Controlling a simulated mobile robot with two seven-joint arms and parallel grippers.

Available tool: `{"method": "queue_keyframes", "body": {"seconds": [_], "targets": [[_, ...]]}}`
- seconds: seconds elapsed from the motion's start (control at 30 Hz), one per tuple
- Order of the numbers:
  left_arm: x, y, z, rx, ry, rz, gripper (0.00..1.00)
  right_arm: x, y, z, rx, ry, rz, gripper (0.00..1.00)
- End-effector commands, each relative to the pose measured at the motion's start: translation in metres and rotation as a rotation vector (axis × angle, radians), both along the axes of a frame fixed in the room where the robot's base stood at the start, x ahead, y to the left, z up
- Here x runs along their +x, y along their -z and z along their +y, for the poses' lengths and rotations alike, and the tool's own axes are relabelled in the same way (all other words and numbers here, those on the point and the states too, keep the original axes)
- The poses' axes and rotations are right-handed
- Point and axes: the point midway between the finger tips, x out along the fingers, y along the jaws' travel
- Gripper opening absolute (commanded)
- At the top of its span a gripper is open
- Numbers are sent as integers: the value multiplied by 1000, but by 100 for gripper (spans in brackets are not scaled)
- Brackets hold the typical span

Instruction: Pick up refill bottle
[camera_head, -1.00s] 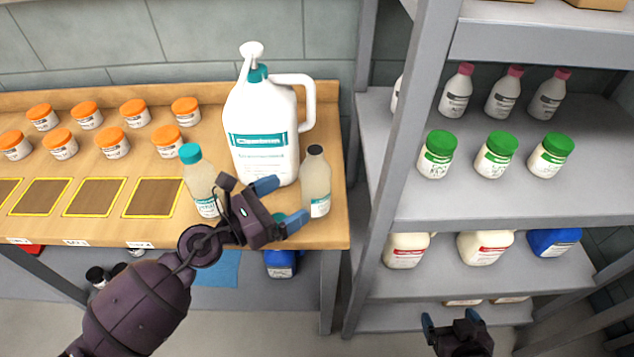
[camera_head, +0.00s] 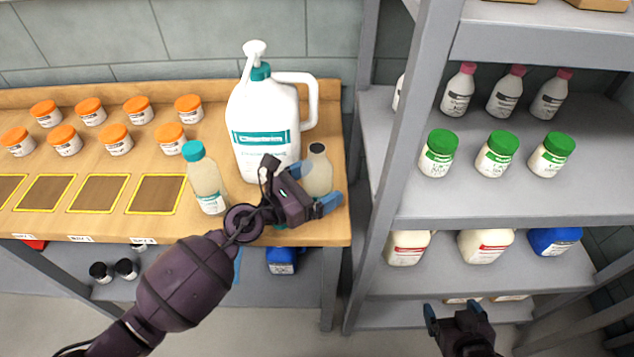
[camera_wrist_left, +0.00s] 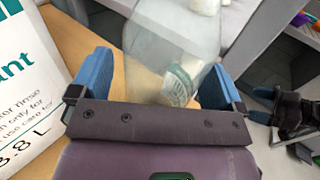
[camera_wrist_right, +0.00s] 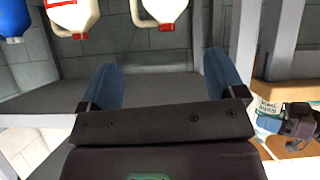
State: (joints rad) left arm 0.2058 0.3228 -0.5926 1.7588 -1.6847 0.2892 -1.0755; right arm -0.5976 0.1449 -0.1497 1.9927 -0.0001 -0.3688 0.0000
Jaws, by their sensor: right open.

────────────────

- **Task to complete**: Say how many lines include the word "robot"; reply with the number alone.

- **Result of this task**: 2